TECHNOLOGICAL POLLUTION
We often think of pollution as a gray cloud billowing from factories or a plastic island in the Pacific, but there is a much more subtle and sticky kind of pollution that doesn't stain our hands, but rather our souls. In this series, Gonza gets tangled—literally and metaphorically—in the web of invisible cables and signals that surround us. We live hyperconnected to a "cloud" that, ironically, prevents us from seeing the sky, saturated with information yet hungry for real knowledge. It's the paradox of having the world in our pockets and yet feeling more lost than ever.
The impact on our psyche is undeniable: we've traded "I think, therefore I am" for "I share, therefore I am." This digital dependency has robbed us of the capacity to be bored, that sacred space where ideas were once born, replacing it with a endless scroll that numbs our consciousness. Have we lost our sense of purpose amidst notifications? We seek validation in likes from strangers while ignoring the person sitting right in front of us, turning our relationships into data transactions and our self-esteem into a fluctuating statistic.


Beyond individual neuroses, technology has opened brutal gaps of inequality. We were sold the democratization of the future, but the reality is that algorithms are not neutral; they are a silent judge that classifies, excludes, and polarizes. While some use technology to enhance their capabilities, others are reduced to mere cogs in the consumer machine, monitored and directed by an artificial intelligence that knows our desires better than we do ourselves. The tool that was supposed to liberate us threatens to turn us into slaves of our own comfort, creating a two-speed society: those who program and those who are programmed.

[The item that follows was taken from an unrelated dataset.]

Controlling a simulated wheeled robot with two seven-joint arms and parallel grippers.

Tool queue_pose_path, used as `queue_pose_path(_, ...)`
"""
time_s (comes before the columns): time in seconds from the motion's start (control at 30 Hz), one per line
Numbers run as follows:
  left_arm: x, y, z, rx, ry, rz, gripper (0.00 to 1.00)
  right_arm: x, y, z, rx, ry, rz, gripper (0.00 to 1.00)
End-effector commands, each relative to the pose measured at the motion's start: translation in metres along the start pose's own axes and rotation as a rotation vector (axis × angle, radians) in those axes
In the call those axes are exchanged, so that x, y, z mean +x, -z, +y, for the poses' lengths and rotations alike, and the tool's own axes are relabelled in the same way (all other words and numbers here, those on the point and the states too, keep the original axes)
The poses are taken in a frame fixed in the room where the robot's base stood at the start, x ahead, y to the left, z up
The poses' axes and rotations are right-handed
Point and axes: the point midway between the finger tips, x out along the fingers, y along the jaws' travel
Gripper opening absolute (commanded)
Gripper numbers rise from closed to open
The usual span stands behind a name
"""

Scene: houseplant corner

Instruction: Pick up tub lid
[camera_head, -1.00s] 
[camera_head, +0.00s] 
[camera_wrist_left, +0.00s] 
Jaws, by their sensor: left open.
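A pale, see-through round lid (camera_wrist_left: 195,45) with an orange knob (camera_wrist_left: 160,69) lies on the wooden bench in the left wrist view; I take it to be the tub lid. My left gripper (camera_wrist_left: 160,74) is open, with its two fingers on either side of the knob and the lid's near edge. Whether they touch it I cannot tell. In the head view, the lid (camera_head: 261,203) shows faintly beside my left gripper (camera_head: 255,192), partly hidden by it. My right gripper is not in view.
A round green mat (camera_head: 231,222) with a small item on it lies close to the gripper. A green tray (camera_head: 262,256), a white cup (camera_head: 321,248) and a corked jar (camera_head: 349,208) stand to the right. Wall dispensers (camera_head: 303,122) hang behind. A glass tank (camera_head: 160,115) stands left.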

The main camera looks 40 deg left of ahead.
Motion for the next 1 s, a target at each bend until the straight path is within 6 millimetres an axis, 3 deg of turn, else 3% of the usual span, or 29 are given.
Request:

Let's leave Gonza struggling with that charger that never appears or trying to figure out if he's human or a robot by ticking the boxes at the traffic lights in a captcha. My intention isn't for you to throw your phone in the river, but rather to look up from the screen long enough to remember that life happens in high resolution and without filters. If this series manages to make you question who really holds the remote control over your will, we will have hacked the system, even if only for a moment.